#### [Task directions]
Please retype the data in full and exactly; the pictures are not part of the copy.

━━━━━━━━━━━━━━━━━━━━━━━━━━━━━━

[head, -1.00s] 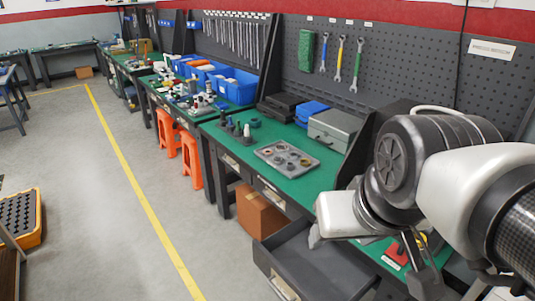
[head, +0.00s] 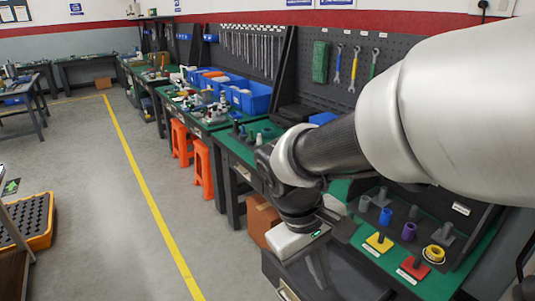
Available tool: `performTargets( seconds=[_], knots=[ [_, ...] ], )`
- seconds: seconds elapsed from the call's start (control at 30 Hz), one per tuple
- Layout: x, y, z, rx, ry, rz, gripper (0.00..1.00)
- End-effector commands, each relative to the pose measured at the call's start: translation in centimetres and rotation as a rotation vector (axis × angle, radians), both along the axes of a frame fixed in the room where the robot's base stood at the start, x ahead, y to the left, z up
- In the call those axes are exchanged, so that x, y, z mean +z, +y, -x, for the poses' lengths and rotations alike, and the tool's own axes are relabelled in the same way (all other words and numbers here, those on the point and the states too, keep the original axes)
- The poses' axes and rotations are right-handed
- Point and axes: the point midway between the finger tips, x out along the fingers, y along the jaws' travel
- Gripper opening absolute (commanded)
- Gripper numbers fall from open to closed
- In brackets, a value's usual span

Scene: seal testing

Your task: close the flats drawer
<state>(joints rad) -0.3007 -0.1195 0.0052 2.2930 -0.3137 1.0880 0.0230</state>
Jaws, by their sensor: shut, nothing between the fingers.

━━━━━━━━━━━━━━━━━━━━━━━━━━━━━━

#### [The solution]
[head, -1.00s] 
[head, +0.00s] 
Available tool: `performTargets( seconds=[_], knots=[ [_, ...] ], )`
- seconds: seconds elapsed from the call's start (control at 30 Hz), one per tuple
- Layout: x, y, z, rx, ry, rz, gripper (0.00..1.00)
- End-effector commands, each relative to the pose measured at the call's start: translation in centimetres and rotation as a rotation vector (axis × angle, radians), both along the axes of a frame fixed in the room where the robot's base stood at the start, x ahead, y to the left, z up
- In the call those axes are exchanged, so that x, y, z mean +z, +y, -x, for the poses' lengths and rotations alike, and the tool's own axes are relabelled in the same way (all other words and numbers here, those on the point and the states too, keep the original axes)
- The poses' axes and rotations are right-handed
- Point and axes: the point midway between the finger tips, x out along the fingers, y along the jaws' travel
- Gripper opening absolute (commanded)
- Gripper numbers fall from open to closed
- In brackets, a value's usual span

Scene: seal testing

Your task: close the flats drawer
<state>(joints rad) -0.3007 -0.1195 0.0052 2.2930 -0.3137 1.0880 0.0230</state>
Jaws, by their sensor: shut, nothing between the fingers.

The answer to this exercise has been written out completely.